2022 Q1 Impact Report

Letter from Founder and Team

As we start 2022, the feelings of renewal and possibility are palpable at The Gulch Foundation. As documented in our Annual Report, 2020 and 2021 were very busy starting our flagship project, Rainmaker Farm.  Our boots-on-the-ground activities kicked into high gear during the first quarter of 2022, and change is visible already.

The seeds from our soil building cover crops, which were planted in late 2021, are now seedlings starting to push through the still frozen ground.

The border trees, providing perches and windbreaks around our field have been planted.  We are all ready for more work as the spring thaw warms the land in preparation for the season of growth ahead.

A group of enthusiastic volunteers from our sponsor organizations came to the farm, flying and driving in from multiple states, to participate in the border tree planting.

These volunteers made it out to the farm despite record breaking temperatures and an ice storm. View our Farm Day video here.  Due to the weather and cancelled flights, many additional volunteers were not able to attend, and a second Farm Day is in the works for early Q2.

Our projects are working to do good on multiple fronts: carbon sequestration, regenerating soil, make food for those in need, plant diverse crops for stability in changing times, and providing habitat to support our farm as part of the larger matrix of natural systems in the region.

Every donation helps us do this work.  Our foundation’s administrative costs are covered through sponsorship donations, so all other donations go directly to on the ground project actions.

Summary of Q3 Activities

Our donor funded activities are broken down into 7 main categories. The activities completed during the first quarter of this year are outlined below. 

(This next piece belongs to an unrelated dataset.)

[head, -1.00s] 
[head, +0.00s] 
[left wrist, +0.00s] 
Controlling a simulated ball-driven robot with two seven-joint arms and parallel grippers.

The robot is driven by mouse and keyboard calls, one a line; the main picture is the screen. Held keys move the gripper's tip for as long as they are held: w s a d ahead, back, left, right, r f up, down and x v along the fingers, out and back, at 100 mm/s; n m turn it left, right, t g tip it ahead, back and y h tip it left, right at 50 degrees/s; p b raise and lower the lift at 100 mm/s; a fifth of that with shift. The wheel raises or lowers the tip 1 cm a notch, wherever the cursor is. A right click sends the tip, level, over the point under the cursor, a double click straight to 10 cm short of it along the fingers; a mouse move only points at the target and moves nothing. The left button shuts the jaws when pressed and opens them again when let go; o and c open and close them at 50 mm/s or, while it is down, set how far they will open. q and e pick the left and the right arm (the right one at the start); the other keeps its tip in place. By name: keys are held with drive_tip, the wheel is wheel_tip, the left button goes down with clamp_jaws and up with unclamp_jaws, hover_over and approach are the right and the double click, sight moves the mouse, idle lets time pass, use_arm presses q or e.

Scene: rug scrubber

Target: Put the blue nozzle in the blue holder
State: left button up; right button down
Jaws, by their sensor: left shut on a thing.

University Involvement Support

Following field sampling for soils in 2021, during Q1 of 2022, soil samples continue to be processed and analyzed at the Oklahoma State University labs.  Final analysis and reporting are anticipated in Q2. 

Diverse Planting

Over 3 dozen varieties of orchard trees were ordered, including peaches, apples, pears, and a variety of nuts.  These species were chosen for their current and future suitability for this region, good cross-pollinator pairing, as well as a wide range of phenology (blooming/harvest times) to provide buffer against weather impacts on harvest.  These trees will be planted during our second Farm Day, after the spring thaw in Q2. 

Livestock Incorporation

25 tons of chicken litter were obtained from an organic chicken farm and spread over the portion of the farm growing no-till wheat.  This will provide the phosphorus and other organic material to help fertilize and rebuild the soil at Rainmaker Farm.

Cover Cropping

Cover cropping is beneficial to regenerative farming in many ways beyond protecting the soil from erosion.  Many species replenish essential nutrients, such as nitrogen, in the soil.  The deep roots from native species also help sequester carbon.  Cover crops can also provide vital habitat for many native species and beneficial insects.  In Q1 of 2022, we planted 54 acres of native grass, and 25 acres of pollinator habitat.

Farm Equipment & Supplies

Hand tools were purchased for volunteers to assist with planting and site clean-up.  These will provide the equipment needed for many future volunteer workdays. 


A tiny house has been loaned to The Gulch Foundation for use as a field office.  This space provides a place for volunteers, meetings, trainings, and office work onsite.  A driveway and pad for the tiny house were installed.  Many essential utilities were brought to the farm in Q1, including electricity and a septic system.  City water is in process and is anticipated in early Q2.  

Rainmaker Farm

Early biodiversity monitoring efforts at the farm are ongoing, including wildlife cameras and incidental observation recording.

Targets and Goal Tracking

We are on track to meet our targets and goals.

Next Steps

In Q2 we will be installing a diverse orchard with approximately 200 trees, as well as a Milpa crop-system planting mix over 10-acres.